03 February, 2010

Book 44 - "I have no patience with the modern neurotic girl who jazzes from morning till night and uses language that would make a fishwoman blush!"

It's been a while since I read any Agatha Christie! It's also been almost a year since I first read this book. Sometimes I'm a little slow to blog things, I guess!


Title: Murder on the Links (1923)

Author: Agatha Christie

Why this book:
Agatha Christie! Poirot! Hurrah!

So what's it all about?
When his good friend, Captain Hastings, returns from a trip, Poirot receives a letter bidding him to come at once, for the writer - Paul Renaud - fears his life may be in danger. When Poirot and Hastings arrive, they find they are too late; he has already been murdered, stabbed in the back and half-buried on the golf green.

Poirot is determined to find the culprit, and is highly amused at the arrival of another detective who is fails to take note of the clues which are, to Poirot, extremely important - while the other detective sees a flowerbed with no footprints in it, Poirot sees a flowerbed where there should be footprints.

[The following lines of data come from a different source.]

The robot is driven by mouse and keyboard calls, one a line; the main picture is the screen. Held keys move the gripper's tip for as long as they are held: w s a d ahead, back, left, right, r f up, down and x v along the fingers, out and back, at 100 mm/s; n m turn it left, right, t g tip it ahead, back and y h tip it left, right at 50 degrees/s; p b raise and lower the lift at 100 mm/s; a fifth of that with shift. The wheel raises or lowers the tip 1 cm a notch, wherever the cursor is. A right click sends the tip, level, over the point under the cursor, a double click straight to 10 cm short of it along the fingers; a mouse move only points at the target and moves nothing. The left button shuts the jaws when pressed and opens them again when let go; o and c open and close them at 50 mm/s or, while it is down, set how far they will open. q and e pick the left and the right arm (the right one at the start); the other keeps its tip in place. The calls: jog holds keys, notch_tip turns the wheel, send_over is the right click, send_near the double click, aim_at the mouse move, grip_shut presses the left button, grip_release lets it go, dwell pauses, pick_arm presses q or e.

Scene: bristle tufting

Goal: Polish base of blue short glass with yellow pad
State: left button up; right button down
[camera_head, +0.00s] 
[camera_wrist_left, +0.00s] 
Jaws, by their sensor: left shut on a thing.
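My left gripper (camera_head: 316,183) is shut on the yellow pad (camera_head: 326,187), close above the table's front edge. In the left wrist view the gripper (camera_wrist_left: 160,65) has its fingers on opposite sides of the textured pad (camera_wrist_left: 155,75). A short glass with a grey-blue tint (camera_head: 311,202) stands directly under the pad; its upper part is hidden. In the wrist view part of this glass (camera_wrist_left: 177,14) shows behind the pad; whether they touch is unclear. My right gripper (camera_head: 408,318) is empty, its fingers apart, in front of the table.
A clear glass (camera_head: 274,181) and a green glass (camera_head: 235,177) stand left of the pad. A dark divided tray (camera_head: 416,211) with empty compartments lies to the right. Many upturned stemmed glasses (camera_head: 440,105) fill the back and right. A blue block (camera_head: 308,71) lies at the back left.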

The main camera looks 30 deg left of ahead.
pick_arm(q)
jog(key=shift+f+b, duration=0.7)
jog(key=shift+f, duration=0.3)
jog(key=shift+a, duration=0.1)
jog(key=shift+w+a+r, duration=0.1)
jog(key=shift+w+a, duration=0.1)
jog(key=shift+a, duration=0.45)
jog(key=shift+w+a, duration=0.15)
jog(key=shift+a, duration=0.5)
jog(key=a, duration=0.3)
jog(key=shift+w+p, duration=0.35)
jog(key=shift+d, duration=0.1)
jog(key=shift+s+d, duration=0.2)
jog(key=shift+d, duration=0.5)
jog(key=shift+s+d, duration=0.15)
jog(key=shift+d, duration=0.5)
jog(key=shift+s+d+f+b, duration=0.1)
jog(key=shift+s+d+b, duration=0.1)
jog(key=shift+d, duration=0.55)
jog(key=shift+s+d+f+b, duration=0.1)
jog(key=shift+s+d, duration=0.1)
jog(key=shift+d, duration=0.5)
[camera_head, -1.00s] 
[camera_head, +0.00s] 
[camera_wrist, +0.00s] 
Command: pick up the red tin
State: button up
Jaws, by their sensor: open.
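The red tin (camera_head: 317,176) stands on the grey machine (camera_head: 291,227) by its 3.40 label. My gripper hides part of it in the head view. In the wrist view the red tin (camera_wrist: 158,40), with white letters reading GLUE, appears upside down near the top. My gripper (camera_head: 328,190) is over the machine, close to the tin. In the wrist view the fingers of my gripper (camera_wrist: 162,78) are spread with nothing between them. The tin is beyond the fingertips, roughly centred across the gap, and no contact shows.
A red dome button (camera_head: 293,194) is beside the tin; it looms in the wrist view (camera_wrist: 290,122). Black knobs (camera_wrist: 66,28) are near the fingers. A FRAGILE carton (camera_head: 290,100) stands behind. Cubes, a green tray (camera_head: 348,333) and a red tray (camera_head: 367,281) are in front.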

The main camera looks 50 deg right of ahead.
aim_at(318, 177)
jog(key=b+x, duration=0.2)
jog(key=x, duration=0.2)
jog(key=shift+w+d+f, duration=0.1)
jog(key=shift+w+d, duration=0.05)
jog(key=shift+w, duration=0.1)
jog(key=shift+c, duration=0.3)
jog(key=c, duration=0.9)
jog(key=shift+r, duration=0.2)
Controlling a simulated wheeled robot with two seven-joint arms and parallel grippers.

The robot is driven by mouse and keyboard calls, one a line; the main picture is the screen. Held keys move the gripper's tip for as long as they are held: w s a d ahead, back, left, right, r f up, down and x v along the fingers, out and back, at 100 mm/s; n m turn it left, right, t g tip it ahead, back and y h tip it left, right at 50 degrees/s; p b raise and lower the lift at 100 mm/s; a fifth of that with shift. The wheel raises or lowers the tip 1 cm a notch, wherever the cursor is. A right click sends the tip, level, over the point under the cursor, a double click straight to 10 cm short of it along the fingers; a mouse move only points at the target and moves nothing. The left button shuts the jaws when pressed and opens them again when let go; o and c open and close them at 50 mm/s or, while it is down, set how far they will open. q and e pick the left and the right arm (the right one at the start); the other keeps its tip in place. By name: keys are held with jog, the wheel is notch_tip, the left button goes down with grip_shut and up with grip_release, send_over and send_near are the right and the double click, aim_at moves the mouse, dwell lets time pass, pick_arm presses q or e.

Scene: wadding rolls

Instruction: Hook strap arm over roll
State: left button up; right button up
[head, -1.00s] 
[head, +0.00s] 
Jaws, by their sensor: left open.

Hastings, however, can't help but doubt his old friend. Poirot seems to be doing nothing but asking irrelevent questions, and making increasingly bizarre statements - how does the length of a man's coat have anything to do with his death?

Paul Renaud's son is arrested for his murder, and he will surely be found guilty if Poirot can't find a way to convince the police that he didn't do it. But then, who did? Renaud's wife, who is clearly lying about just what happened that night? His blackmailer, who may or may not have been his mistress? The two mysterious South American men Mme Renaud claims to have seen? Or the English performer who was in love with his son - the very same girl that Hastings can't help becoming increasingly fascinated by...?

The Good and the Bad
I read this book through twice, and hated it the first time; the second time I loved it. The problem I had with it the first time through is simply that the end seemed to drag on a little too long. Agatha Christie is queen of the twist ending, by the ending here was so twisted that reading was both exhausting and confusing. The narrative also irritated me on my first read - it is told, in the first person, by Captain Hastings, and I quickly grew frustrated by him forever jumping to the wrong conclusion and his apparent lack of confidence in Poirot.

On my second read, however, I found the books a lot easier to enjoy. As I wasn't racing through it to find out what was going to happen next, it was a lot easier to enjoy Christie's style, her observations of human behaviour and her well-crafted plot - because, despite the overly-long conclusion, the story as a whole is well-crafted. I also found myself warming more to Hastings. He may be a bumbling idiot, but his heart is in the right place - besides, Poirot's love of his friend gives the detective a human side he might not otherwise have.

It also took me two reads to figure out what the "links" was. I was so sure it was going to be some kind of train, and was exceedingly confused when (despite at least one very important train ride in the story) Renaud was murdered in the middle of a field. As I now know, a links is in fact a type of golf course, and the fact that his murder took place there is yet another important clue.

So should I read it or what?
This is, I think, one of the better books in the Poirot series. Christie has yet to become fed up with her own creation, Captain Hastings meets someone who is to become very important to him in the future, and the mystery is set not in England but in France, giving it rather a different flavour. Highly recommended, but then I almost always say that about Christie's works, don't I?

2 comments:

Sadako said...

Heh, love the title quote--was it really in the boook?

HelenB said...

It was! In fact, the full quote is:

"Now I am old-fashioned. A woman, I consider, should be womanly. I have no patience with the modern neurotic girl who jazzes from morning till night, smokes like a chimney, and uses language which would make a Billingsgate fishwoman blush!"

Sadly, Blogger wouldn't let me put the whole thing in the title field!